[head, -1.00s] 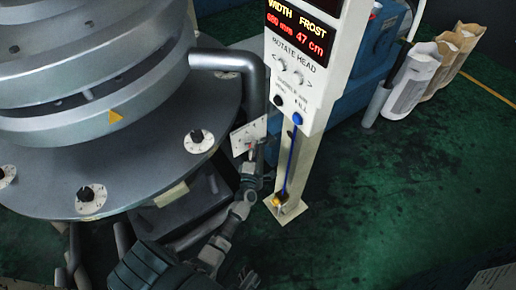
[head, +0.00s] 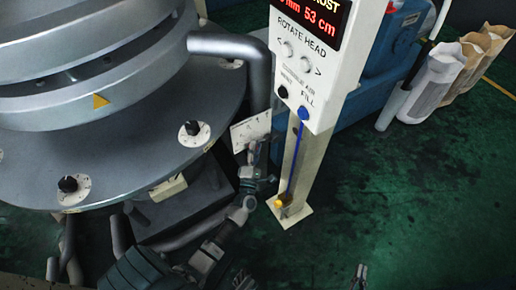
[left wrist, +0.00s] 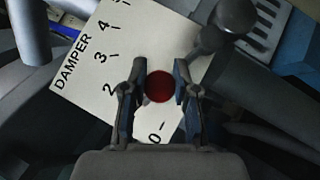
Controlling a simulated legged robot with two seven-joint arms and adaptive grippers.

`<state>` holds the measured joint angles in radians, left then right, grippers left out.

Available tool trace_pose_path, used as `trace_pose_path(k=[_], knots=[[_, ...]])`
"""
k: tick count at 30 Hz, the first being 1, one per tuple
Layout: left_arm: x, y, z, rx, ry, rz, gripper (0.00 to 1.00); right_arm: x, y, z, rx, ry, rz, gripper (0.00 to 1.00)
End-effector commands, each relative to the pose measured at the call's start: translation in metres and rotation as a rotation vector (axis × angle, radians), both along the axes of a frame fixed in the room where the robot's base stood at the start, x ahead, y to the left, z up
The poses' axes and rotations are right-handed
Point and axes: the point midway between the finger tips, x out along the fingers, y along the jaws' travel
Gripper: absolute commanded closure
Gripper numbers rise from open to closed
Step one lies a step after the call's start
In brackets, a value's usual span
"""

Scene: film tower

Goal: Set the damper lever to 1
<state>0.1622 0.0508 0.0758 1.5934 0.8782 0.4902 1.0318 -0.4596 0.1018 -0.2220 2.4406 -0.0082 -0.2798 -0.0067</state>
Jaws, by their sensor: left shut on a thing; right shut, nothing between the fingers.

-*-

- **Instructions to follow**
Copy out the lines in which the string "robot" appears.

- **Solution for this task**
Controlling a simulated legged robot with two seven-joint arms and adaptive grippers.
End-effector commands, each relative to the pose measured at the call's start: translation in metres and rotation as a rotation vector (axis × angle, radians), both along the axes of a frame fixed in the room where the robot's base stood at the start, x ahead, y to the left, z up

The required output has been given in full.